#### WRITTEN EXERCISE:
Transcribe the listing that follows in full, omitting pictures.

%%

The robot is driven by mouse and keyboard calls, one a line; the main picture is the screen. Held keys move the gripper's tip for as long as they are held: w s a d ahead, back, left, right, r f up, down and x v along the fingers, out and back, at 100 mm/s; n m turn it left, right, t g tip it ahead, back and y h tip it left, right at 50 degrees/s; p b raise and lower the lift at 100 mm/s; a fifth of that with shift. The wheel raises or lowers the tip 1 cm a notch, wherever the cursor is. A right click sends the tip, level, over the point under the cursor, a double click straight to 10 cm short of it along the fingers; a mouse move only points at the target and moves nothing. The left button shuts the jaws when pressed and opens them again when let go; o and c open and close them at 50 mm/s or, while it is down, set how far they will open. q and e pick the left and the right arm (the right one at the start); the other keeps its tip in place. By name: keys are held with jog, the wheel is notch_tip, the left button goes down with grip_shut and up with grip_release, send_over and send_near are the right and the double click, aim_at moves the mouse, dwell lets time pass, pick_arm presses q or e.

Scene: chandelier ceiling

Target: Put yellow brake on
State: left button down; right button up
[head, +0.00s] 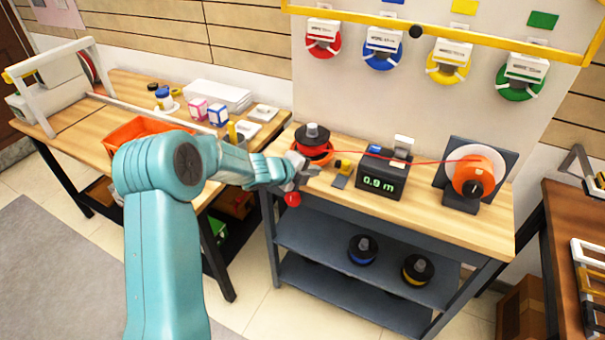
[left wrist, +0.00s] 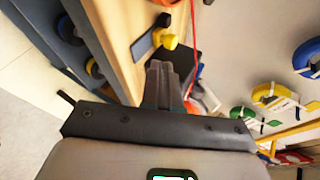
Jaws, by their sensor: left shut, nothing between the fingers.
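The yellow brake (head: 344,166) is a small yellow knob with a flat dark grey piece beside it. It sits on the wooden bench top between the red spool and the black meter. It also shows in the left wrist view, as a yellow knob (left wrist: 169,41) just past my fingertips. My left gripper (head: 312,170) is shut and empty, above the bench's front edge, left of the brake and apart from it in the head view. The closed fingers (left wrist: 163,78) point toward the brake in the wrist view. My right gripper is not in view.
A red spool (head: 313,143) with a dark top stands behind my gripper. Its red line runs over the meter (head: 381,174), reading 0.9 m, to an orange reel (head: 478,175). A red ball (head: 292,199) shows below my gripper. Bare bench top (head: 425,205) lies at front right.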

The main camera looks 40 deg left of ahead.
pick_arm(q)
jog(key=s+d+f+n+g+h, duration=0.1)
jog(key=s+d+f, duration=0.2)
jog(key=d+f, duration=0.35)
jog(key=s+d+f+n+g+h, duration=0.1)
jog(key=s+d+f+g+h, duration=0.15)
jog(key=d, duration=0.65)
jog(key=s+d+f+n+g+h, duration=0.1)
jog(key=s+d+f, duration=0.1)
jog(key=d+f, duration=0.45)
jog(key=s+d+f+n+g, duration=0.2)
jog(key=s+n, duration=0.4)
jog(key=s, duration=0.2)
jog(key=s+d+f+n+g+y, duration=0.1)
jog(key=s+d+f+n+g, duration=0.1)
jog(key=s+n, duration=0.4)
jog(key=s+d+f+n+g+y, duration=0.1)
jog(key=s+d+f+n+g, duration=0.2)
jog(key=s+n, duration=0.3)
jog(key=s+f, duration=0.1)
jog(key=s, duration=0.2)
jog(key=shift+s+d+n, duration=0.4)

%%

#### ANSWER FOR THE TASK:
The robot is driven by mouse and keyboard calls, one a line; the main picture is the screen. Held keys move the gripper's tip for as long as they are held: w s a d ahead, back, left, right, r f up, down and x v along the fingers, out and back, at 100 mm/s; n m turn it left, right, t g tip it ahead, back and y h tip it left, right at 50 degrees/s; p b raise and lower the lift at 100 mm/s; a fifth of that with shift. The wheel raises or lowers the tip 1 cm a notch, wherever the cursor is. A right click sends the tip, level, over the point under the cursor, a double click straight to 10 cm short of it along the fingers; a mouse move only points at the target and moves nothing. The left button shuts the jaws when pressed and opens them again when let go; o and c open and close them at 50 mm/s or, while it is down, set how far they will open. q and e pick the left and the right arm (the right one at the start); the other keeps its tip in place. By name: keys are held with jog, the wheel is notch_tip, the left button goes down with grip_shut and up with grip_release, send_over and send_near are the right and the double click, aim_at moves the mouse, dwell lets time pass, pick_arm presses q or e.

Scene: chandelier ceiling

Target: Put yellow brake on
State: left button down; right button up
[head, +0.00s] 
[left wrist, +0.00s] 
Jaws, by their sensor: left shut, nothing between the fingers.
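The yellow brake (head: 344,166) is a small yellow knob with a flat dark grey piece beside it. It sits on the wooden bench top between the red spool and the black meter. It also shows in the left wrist view, as a yellow knob (left wrist: 169,41) just past my fingertips. My left gripper (head: 312,170) is shut and empty, above the bench's front edge, left of the brake and apart from it in the head view. The closed fingers (left wrist: 163,78) point toward the brake in the wrist view. My right gripper is not in view.
A red spool (head: 313,143) with a dark top stands behind my gripper. Its red line runs over the meter (head: 381,174), reading 0.9 m, to an orange reel (head: 478,175). A red ball (head: 292,199) shows below my gripper. Bare bench top (head: 425,205) lies at front right.

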The main camera looks 40 deg left of ahead.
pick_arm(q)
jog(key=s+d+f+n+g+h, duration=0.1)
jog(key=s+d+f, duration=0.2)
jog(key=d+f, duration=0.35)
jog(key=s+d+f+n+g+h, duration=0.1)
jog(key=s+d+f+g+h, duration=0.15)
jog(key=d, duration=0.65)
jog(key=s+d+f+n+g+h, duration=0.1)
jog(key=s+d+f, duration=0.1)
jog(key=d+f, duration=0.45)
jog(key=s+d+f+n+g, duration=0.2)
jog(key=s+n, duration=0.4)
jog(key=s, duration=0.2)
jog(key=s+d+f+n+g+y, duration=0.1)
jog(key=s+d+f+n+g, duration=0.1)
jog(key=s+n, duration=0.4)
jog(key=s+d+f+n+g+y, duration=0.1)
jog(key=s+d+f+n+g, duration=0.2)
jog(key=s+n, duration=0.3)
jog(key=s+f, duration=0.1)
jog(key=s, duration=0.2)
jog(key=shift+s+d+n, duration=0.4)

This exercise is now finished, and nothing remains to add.